Tewksbury Board of Selectmen

For the first time in several years, Tewksbury residents will not see an increase in their water and sewer rates with the new Fiscal Year.
Acting on a recommendation from Town Manager Richard Montuori at its March 29 meeting, the Board of Selectmen used an exemption to Proposition 2 1/2 that allows cities and towns to shift debt from water and sewer capital improvements to the property tax levy, to keep water and sewer rates unchanged for Fiscal Year 2017.
Selectmen unanimously voted to shift $344,109 of water debt and $198,956 of sewer debt to the tax levy. 
According to Montuori, the one-time water debt shift should put the town in an excellent position in regard to water rates for the next decade.
"With this debt shift, it could really stabilize the water rates over the next 10 years," said Montuori, adding that he expects annual rate increases to be limited to 0-3 percent.
On the other hand, said Montuori, the board would need to repeat the sewer debt shift annually to keep sewer rates under control while the town pays off its $100 million sewer project. This year marks the third time a portion of that debt has been shifted to the property tax levy to help keep sewer rates under control.
The property tax rates for Fiscal Year 2016 are $16.35 per $1,000 valuation for residential properties and $27.46 per $1,000 valuation for commercial and industrial properties. The rates for Fiscal Tear 2017 (Starting July 1) will be $17.00 per $1,000 for residential and $28.50 per $1,000 for commercial and industrial properties.
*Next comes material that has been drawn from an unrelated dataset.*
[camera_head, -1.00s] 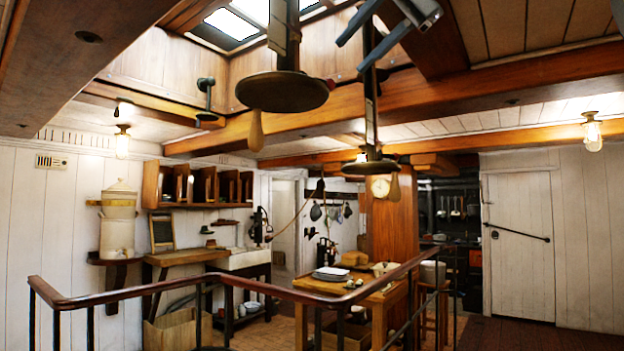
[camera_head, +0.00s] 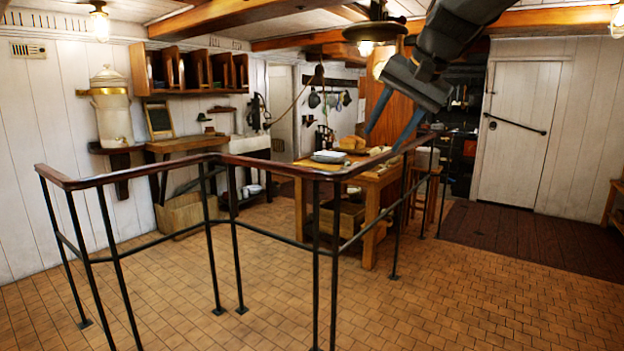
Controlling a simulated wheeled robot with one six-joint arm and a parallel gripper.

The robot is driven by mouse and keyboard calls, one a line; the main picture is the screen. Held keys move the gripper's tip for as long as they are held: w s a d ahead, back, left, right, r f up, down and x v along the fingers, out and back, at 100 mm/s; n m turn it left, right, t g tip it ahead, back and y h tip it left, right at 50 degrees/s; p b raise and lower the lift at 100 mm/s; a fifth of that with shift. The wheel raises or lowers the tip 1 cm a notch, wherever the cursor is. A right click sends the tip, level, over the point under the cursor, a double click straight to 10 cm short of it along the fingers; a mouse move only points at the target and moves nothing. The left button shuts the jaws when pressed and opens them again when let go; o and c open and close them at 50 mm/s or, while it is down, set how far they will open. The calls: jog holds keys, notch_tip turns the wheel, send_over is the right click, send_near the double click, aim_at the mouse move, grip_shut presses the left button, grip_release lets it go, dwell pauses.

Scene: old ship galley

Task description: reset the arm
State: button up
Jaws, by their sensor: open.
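My gripper (camera_head: 393,125) hangs from the top right of the head view, on my dark grey arm. Its two blue-grey fingers point down and to the left and stand apart, with nothing between them. In the picture it overlaps the wooden post and the far end of the handrail. How far it is from them I cannot tell.
A wooden handrail (camera_head: 140,173) on black posts crosses the foreground. Behind it stands a wooden table (camera_head: 372,182) with plates and bread. A hanging lamp (camera_head: 374,31) is near my arm. The tiled floor (camera_head: 460,290) at the right is clear; a white door (camera_head: 519,130) is beyond.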

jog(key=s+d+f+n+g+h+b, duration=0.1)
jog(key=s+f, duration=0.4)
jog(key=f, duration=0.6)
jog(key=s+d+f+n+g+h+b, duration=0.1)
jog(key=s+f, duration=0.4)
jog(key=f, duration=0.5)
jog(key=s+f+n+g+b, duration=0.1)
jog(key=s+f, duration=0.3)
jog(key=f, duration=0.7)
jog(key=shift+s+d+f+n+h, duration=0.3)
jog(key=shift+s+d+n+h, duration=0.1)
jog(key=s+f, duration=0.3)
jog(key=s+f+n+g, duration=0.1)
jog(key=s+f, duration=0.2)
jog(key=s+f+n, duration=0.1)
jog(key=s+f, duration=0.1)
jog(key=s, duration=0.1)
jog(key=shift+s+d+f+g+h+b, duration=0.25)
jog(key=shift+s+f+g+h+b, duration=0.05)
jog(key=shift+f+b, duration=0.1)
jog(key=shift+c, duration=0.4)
According to figures provided by Montuori, the actual cash impact of the debt shifts on Tewksbury property owners will be as follows:
Property Value                       Annual Property Tax Increase
$250,000                                              $27.50
$350,000                                              $38.50
$400,000                                              $44.00
$500,000                                              $55.00

According to Montuori, had the debt shifts not taken place, water rates would have increased 6 percent and sewer rates would have increased 3.5 percent in FY '17.
"We all hear, every year, about our water and sewer rates, in comparison (to other towns)," said Selectman Bruce Panilaitis. "This (shift) would be a way of smoothing it out, moving forward."